If you see something, say something. It’s an axiom we all follow to keep each other safe when we’re out and about. But what if it were applied at work? That’s exactly what’s expected of folks at Outcome Health.

No matter the company, there’s always room for improvement. That’s especially true at a company like ours that has reached hyper-growth status–both in terms of its revenue and the speed with which it has added employees over the past three years. With all these new employees, new teams, processes, and products have been created. And in such an environment of novelty and uncertainty, things get messy, projects break down, people make mistakes.

At Outcome Health, we don’t mind that people make mistakes. That’s going to happen. But we do mind if those mistakes either aren’t addressed constructively or–even worse–aren’t addressed at all. If mistakes aren’t constructively addressed, then our hyper-growth will be a flash in the pan, and the lofty goals to which we aspire will remain, well…aspirational.

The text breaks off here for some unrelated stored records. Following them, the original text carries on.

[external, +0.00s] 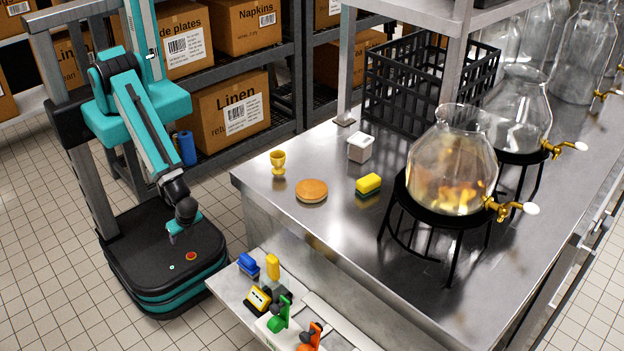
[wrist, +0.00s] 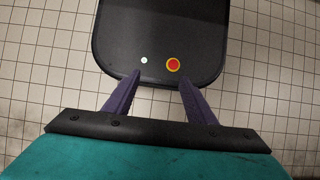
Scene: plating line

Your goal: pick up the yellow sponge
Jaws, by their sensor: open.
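The yellow sponge (external: 368,184) lies on the steel counter (external: 310,224) in the external view, with a darker underside. It is between a round orange-brown item and the left glass dispenser. My gripper (external: 176,232) hangs over my own base, well to the left of the counter and apart from the sponge. In the wrist view, the two purple fingers of my gripper (wrist: 157,90) are spread apart with nothing between them. The wrist view shows only my base and the tiled floor, not the sponge.
A gold cup (external: 278,162), a round bun-like item (external: 311,190) and a white box (external: 360,148) stand near the sponge. A glass dispenser (external: 452,160) on a black stand is close on its right. A lower shelf (external: 228,284) holds several small items.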

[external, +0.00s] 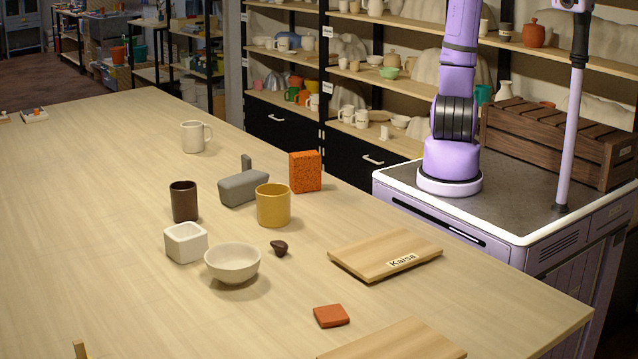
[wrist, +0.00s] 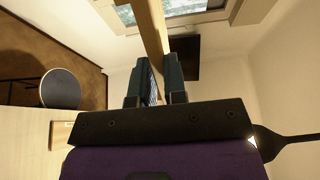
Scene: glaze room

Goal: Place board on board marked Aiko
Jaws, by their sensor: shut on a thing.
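In the wrist view my gripper (wrist: 158,82) is shut on a light wooden board (wrist: 152,30), seen edge-on between the two fingers and running up out of the picture. My gripper is outside the external view. A wooden board marked Kaisa (external: 372,250) lies on the table in the external view. Another wooden board (external: 395,345) is cut off at the bottom edge, with no label visible. I can read no Aiko label in either view.
On the table (external: 90,200) stand a yellow mug (external: 273,206), a white bowl (external: 232,264), a dark cup (external: 184,202), a white square pot (external: 186,243), an orange sponge (external: 305,172) and a terracotta tile (external: 331,316). The table's left side is mostly clear.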

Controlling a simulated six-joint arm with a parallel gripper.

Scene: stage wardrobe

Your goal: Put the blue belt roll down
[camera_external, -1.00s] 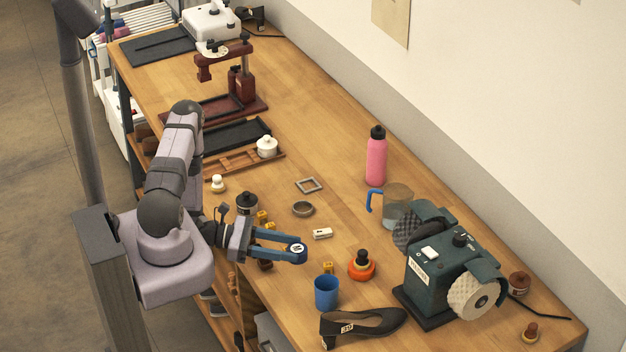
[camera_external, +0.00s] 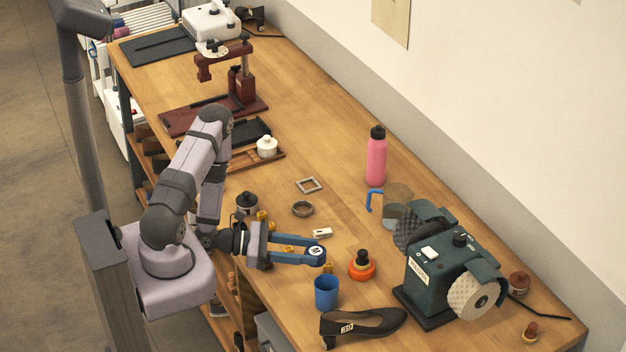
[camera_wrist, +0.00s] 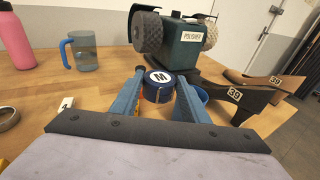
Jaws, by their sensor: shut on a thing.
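The blue belt roll (camera_external: 317,252) has a white top label marked M. My gripper (camera_external: 308,256) is shut on it, with the roll between the fingertips. In the wrist view the roll (camera_wrist: 159,80) sits between the two blue fingers, label up. It is above the bench, left of the orange-based bottle and behind the blue cup in the outside view. I cannot tell whether its underside touches the wood.
A blue cup (camera_external: 326,292) stands close in front of the roll. An orange-based bottle (camera_external: 361,266), a black shoe (camera_external: 362,324) and the green polisher (camera_external: 440,270) stand to the right. A white tag (camera_external: 322,232) lies just behind. The wooden bench (camera_external: 345,215) has bare room farther back.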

That’s why we want to create a culture of continuous feedback at Outcome Health. If this culture fully takes root, then all feedback at Outcome Health would feel normal and be both constructive and universal. We want everyone to be responsible and empowered to constructively criticize anyone or anything else, no matter their position at the company.

And we believe that such feedback is a skill that should be taught. We therefore lead trainings about how to give and receive feedback effectively. Feedback is effective 1) when based on a tangible, perceived behavior and 2) intended either to improve the giver’s relationship with the receiver or to improve the receiver’s work. The best way to achieve this is to avoid making conclusive, judgmental statements, such as, “I think you’re lazy!” and instead offering examples of concerning behavior, followed by an offering of the impression that those behaviors create and an opportunity for the receiver to respond. For example:

You haven’t been raising your hand to take on much work, especially at the Tuesday and Thursday meetings. It’s starting to feel like you’re avoiding taking on new projects, and this is slowing down the output of the team. Do you see things differently?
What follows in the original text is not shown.